* TASK TO COMPLETE
Find the line that contains "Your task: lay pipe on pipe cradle" in the entries below. Output it and each later line exactly, and nothing else.

____

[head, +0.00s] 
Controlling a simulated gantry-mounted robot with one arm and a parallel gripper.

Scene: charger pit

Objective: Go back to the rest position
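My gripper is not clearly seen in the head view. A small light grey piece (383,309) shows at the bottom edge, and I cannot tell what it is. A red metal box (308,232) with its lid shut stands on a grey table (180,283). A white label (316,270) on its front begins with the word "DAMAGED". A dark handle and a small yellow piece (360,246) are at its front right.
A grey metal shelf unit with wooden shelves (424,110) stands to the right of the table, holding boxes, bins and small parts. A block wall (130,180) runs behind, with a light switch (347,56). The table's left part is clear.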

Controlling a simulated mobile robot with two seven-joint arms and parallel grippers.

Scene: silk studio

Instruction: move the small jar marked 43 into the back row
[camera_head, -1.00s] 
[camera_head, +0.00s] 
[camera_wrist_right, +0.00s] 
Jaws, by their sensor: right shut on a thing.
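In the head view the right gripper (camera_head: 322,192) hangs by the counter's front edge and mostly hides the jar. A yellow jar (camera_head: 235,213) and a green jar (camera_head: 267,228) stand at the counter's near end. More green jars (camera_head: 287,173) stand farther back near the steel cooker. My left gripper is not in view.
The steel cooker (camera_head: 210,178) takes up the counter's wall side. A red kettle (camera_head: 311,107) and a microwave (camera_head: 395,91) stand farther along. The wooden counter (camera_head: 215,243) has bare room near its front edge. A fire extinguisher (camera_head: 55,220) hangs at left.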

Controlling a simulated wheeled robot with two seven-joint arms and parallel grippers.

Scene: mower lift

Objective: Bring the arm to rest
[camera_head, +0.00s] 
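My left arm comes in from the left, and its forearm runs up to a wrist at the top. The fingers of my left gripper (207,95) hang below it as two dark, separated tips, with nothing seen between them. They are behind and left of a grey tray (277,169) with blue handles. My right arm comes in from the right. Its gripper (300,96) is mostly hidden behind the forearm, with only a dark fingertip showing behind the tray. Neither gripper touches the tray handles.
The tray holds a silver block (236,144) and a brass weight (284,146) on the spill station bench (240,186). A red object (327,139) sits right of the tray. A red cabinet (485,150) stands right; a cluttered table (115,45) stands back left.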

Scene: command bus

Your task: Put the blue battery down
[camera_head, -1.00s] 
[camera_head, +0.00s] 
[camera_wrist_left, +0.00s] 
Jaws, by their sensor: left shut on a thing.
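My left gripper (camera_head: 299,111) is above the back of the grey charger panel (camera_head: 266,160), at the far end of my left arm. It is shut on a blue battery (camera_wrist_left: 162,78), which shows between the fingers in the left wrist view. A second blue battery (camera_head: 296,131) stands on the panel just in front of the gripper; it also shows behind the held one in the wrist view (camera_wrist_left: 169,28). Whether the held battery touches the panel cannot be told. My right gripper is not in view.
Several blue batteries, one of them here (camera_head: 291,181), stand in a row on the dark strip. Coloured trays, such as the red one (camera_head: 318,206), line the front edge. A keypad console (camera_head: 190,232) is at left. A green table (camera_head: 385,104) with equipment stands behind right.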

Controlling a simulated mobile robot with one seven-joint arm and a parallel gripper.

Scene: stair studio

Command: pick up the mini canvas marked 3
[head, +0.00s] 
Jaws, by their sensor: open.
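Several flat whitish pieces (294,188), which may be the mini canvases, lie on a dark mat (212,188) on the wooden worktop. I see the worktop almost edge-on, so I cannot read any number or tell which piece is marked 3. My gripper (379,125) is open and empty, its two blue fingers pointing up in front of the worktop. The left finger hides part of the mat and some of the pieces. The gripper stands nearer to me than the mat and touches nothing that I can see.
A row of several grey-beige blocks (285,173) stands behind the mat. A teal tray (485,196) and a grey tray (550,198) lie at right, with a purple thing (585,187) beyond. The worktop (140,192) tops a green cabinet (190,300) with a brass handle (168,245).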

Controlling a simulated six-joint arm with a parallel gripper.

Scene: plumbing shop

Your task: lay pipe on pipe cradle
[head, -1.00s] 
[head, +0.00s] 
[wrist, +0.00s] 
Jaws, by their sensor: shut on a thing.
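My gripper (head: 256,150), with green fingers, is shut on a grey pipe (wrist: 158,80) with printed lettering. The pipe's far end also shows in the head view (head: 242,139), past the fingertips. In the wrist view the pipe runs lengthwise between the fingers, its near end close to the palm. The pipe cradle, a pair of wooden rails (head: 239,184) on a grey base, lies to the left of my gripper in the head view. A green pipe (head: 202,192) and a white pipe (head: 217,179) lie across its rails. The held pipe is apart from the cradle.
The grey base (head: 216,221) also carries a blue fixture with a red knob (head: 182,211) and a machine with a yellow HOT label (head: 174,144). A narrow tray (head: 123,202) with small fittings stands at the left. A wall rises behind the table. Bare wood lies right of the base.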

____

* ANSWER TO THIS EXERCISE
Your task: lay pipe on pipe cradle
[head, -1.00s] 
[head, +0.00s] 
[wrist, +0.00s] 
Jaws, by their sensor: shut on a thing.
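My gripper (head: 256,150), with green fingers, is shut on a grey pipe (wrist: 158,80) with printed lettering. The pipe's far end also shows in the head view (head: 242,139), past the fingertips. In the wrist view the pipe runs lengthwise between the fingers, its near end close to the palm. The pipe cradle, a pair of wooden rails (head: 239,184) on a grey base, lies to the left of my gripper in the head view. A green pipe (head: 202,192) and a white pipe (head: 217,179) lie across its rails. The held pipe is apart from the cradle.
The grey base (head: 216,221) also carries a blue fixture with a red knob (head: 182,211) and a machine with a yellow HOT label (head: 174,144). A narrow tray (head: 123,202) with small fittings stands at the left. A wall rises behind the table. Bare wood lies right of the base.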

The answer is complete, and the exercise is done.